Google helps Lick Observatory stay open with $1 million gift

A resurgence of support from the University of California and several large donations signal a turning of the tide for the world’s first permanent mountaintop observatory.
By | Published: February 10, 2015 | Last updated on May 18, 2023

Lick Observatory's Shane Telescope
The San Francisco Bay Area lights the horizon as astronomers use the 3-meter Shane Telescope’s adaptive optics to tame the twinkle of stars during an observing run.
Laurie Hatch
Lick Observatory on Mount Hamilton in California started with one man, James Lick, a wealthy eccentric who wanted to build a pyramid to himself in downtown San Francisco. His friends convinced him to build the world’s greatest telescope instead, and after his death, engineers constructed the first ever permanent mountaintop observatory on Mount Hamilton outside the Bay Area. Lick’s body was eventually exhumed and buried beneath his telescope.

But 127 years later, the founder’s fortune is long exhausted. Now, Google, which built its monument to itself in nearby Mountain View, has stepped up to help the struggling neighborhood observatory solve its funding problems. The tech titan is giving Lick $1 million. In recent years, that same amount had been slashed from the observatory’s former $2.5 million annual budget, forcing telescopes to be left dormant at times due to staff shortages.

The donation is just the latest turn in a sharp change of fortune for Lick, which seemed destined to close only months ago.

Lick isn’t the most modern facility, but its importance is vital to the astronomers and graduate students who observe there. Many of the University of California’s more than 100 astronomers use Lick’s telescopes as a test bed for new instruments as well as for time-intensive research projects that are impossible on more modern instruments where nights are precious. UC astronomers also see Lick as an invaluable part of efforts to train both undergraduate and graduate students, who wouldn’t have a chance at spearheading projects on larger telescopes.

“Google’s very generous gift will make it possible for Lick to provide these opportunities and to continue to develop forefront tools such as adaptive optics, which removes image blurring caused by turbulence in Earth’s atmosphere,” UC Observatories Director Claire Max said in a prepared statement released today. Her office is in charge of operating Lick and the UC’s share of the W. M. Keck Observatory in Hawaii.

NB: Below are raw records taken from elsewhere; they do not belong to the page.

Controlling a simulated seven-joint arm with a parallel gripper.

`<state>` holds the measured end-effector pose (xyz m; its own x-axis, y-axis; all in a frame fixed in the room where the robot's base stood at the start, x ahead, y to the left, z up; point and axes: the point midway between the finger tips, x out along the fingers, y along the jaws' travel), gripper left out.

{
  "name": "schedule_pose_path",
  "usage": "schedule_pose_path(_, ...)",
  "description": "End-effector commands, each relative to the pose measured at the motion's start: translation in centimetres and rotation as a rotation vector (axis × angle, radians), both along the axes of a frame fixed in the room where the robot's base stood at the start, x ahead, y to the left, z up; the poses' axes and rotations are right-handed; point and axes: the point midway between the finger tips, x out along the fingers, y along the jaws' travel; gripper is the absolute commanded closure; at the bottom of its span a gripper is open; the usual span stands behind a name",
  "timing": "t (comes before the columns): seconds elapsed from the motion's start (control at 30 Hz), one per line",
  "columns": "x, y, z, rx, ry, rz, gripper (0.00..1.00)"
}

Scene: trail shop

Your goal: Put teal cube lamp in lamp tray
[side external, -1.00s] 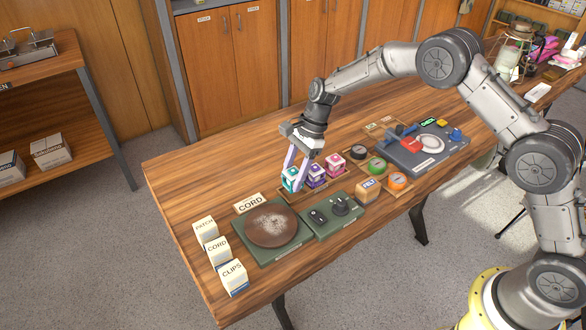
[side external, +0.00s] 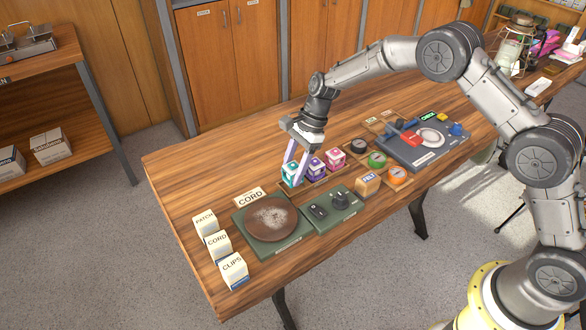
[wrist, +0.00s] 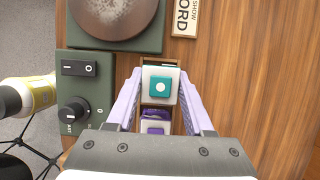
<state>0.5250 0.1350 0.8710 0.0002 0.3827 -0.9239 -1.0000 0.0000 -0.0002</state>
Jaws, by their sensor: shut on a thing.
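The teal cube lamp (side external: 291,174), white with a teal top, stands at the left end of the row of lamps. In the wrist view the teal cube lamp (wrist: 160,85) shows a teal button on top. My gripper (side external: 296,168) points down over it; its lilac fingers (wrist: 160,98) are shut on the lamp's two sides. The wooden lamp tray (side external: 325,181) holds a purple lamp (side external: 316,168) and a pink lamp (side external: 335,159). The teal lamp is at the tray's left end, upright; whether its base rests on the tray floor is hidden.
A green switch panel (side external: 322,221) and a brown round pad (side external: 268,222) lie close by. A CORD sign (side external: 250,197) and PATCH, CORD and CLIPS boxes (side external: 234,270) stand to the left. Tape rolls (side external: 398,175) and a grey device (side external: 425,150) lie right. The back left tabletop is clear.

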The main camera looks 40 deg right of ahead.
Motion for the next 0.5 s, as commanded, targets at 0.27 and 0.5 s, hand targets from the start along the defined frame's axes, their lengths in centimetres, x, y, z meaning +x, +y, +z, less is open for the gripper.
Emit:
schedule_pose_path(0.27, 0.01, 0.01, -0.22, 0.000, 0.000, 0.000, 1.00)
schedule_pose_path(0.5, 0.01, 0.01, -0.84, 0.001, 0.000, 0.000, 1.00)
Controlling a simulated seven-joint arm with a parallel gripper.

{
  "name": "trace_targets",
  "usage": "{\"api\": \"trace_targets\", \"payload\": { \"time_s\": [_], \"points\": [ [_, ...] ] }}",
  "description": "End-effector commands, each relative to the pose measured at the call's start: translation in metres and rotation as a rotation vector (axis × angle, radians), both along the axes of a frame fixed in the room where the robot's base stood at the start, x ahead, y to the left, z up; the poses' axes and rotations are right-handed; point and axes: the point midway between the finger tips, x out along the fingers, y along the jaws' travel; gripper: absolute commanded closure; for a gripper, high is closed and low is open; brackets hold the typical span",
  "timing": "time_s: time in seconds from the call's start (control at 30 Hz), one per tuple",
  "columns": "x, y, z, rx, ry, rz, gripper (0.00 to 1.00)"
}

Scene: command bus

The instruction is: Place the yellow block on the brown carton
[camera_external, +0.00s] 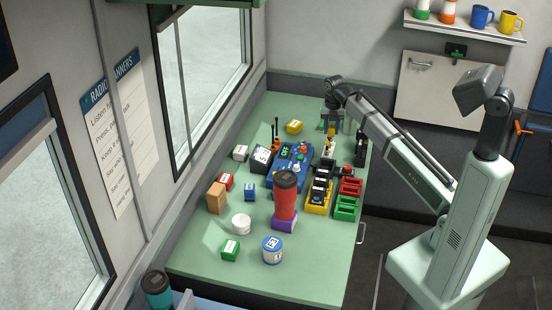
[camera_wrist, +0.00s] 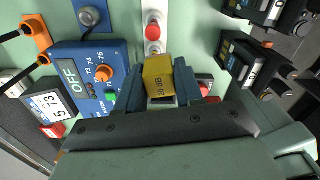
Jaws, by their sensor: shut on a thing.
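The yellow block (camera_wrist: 158,72) is between the two fingers of my gripper (camera_wrist: 158,88) in the wrist view, with dark lettering on its face. In the external view my gripper (camera_external: 331,118) is over the far right part of the green table, above the radio gear, with a bit of yellow at its tips. The brown carton (camera_external: 216,198) stands on the left side of the table, well away from my gripper. It is not seen in the wrist view. Another yellow block-like thing (camera_external: 294,127) lies at the far end of the table.
A blue device (camera_external: 290,160) with knobs and a black meter (camera_external: 261,159) stand mid-table. Yellow, red and green bins are at right.

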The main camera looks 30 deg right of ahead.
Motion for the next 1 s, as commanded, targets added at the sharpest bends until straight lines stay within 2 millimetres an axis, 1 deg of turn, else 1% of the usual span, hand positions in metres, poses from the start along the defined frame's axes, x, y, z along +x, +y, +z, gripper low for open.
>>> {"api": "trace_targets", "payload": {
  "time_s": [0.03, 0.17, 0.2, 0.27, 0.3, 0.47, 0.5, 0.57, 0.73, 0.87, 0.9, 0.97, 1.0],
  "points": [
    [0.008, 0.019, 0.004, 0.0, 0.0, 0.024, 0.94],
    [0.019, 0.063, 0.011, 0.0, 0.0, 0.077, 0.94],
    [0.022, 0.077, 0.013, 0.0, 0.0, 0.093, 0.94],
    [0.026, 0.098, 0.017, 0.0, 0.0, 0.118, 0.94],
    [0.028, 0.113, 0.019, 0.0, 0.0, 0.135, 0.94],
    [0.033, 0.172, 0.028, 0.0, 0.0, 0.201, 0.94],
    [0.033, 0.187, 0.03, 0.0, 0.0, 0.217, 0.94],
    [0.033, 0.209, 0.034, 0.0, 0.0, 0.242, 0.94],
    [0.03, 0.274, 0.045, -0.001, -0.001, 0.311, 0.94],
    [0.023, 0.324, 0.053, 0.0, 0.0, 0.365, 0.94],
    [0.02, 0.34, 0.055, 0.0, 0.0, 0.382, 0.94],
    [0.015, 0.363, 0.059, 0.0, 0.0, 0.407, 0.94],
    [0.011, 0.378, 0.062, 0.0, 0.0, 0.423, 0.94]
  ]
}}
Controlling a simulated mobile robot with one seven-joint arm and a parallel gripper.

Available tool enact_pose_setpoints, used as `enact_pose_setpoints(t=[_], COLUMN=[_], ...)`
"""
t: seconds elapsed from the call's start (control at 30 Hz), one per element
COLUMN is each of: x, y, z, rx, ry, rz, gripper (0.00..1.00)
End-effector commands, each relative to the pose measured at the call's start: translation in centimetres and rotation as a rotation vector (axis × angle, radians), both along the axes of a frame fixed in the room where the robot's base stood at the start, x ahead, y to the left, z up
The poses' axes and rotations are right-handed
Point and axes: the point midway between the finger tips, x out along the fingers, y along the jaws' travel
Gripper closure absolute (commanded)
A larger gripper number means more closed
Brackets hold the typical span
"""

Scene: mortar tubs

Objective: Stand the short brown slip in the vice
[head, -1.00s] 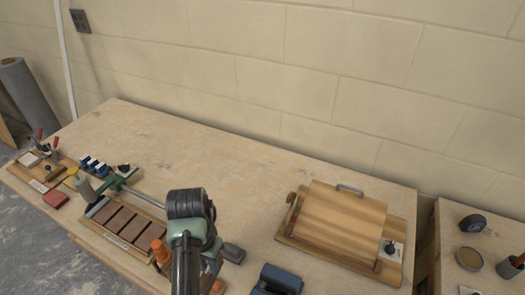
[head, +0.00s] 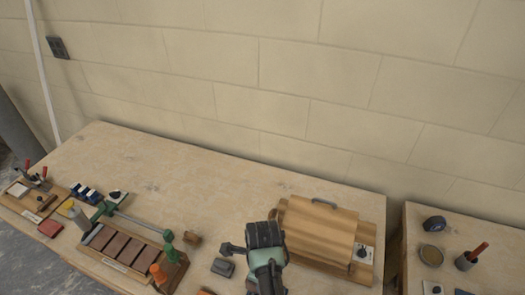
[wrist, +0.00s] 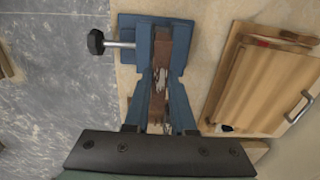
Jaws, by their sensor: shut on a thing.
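In the wrist view my gripper (wrist: 166,78) is shut on a brown slip (wrist: 179,48) with pale blotches. The slip shows as a narrow strip between my fingers and lines up with the gap of the blue vice (wrist: 129,48). The vice has a screw bar with a black knob on its left. I cannot tell whether the slip's lower end touches the vice or its jaws.
A wooden rack (head: 84,251) with several brown slips stands at the left. A grey block (head: 222,267) and small brown block (head: 192,238) lie left of my wrist. A lidded wooden box (head: 318,232) stands close on the right. The back of the bench is clear.

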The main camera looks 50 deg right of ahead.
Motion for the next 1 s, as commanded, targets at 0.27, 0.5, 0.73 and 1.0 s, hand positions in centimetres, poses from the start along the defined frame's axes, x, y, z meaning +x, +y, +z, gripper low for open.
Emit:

Adaptive optics — now the backbone of the world’s largest telescopes — was essentially invented on Mount Hamilton. Most of the first 100 exoplanets were also discovered here. And dark energy was initially seen through extensive observations of distant supernovae made at Lick Observatory. Those lines of research are still the most active.

That legacy appeared likely to come to an end in 2013 when the UC’s Office of the President decided to defund Lick Observatory amid massive system wide funding cuts and shifting priorities. The state had hacked the UC’s budget right as its astronomers geared up to partner in the more than $1 billion Thirty Meter Telescope project.

“We never said that we were going to close Lick or that we wanted to close Lick,” UC Provost Aimée Dorr
said in a recent interview with Astronomy. “We did say that we did need to find a different funding model for Lick based on what the UC astronomy community identified as priorities, what they said about how much money they had and how much they could afford.”

Lick’s greatest champion, astrophysicist Alex Filippenko, didn’t see things that way. He went on a war path to make sure Lick had the funds needed to operate. Ultimately, everyone from astronomers to members of the California congressional delegation protested the move, which drew news coverage around the country. That public battle ended in November when Dorr rescinded the letter she initially sent announcing Lick funds would run out in 2018.  

That policy shift almost immediately netted donations for Lick. Within weeks, Filippenko secured a donation of $350,000 from the Heising-Simons Foundation, as well as the Kast family, for a major upgrade of the Kast Spectrograph, which is attached to the 3-meter Shane Telescope and used for a broad array of research.
 
And now Filippenko has garnered Google’s $1 million contribution. He says he hopes the high-profile gift will convince others to donate as well. Astronomers will need additional private funds to continue research efforts because while university officials will no longer stop UC Observatories from paying for Lick, the UC also isn’t providing any additional money to do so.

“To maintain and expand Lick in the long run, we would like an endowment of something like $50 million,” Filippenko told Astronomy in a recent interview. The observatory would use the interest from the investment as annual operating funds and expand its roles in research and outreach.

One of the first uses for the funds will be hiring another telescope operator. The donation also will likely contribute to Lick’s efforts to improve adaptive optics — technology that will soon be a fundamental part of the UC’s next-generation instrument, the Thirty Meter Telescope.

“I hope this is the beginning of many gifts recognizing Lick Observatory’s important role in inspiring future scientists and adding to our understanding of what lies beyond our solar system,” said California Congresswoman Zoe Lofgren, who spearheaded legislative support for the observatory.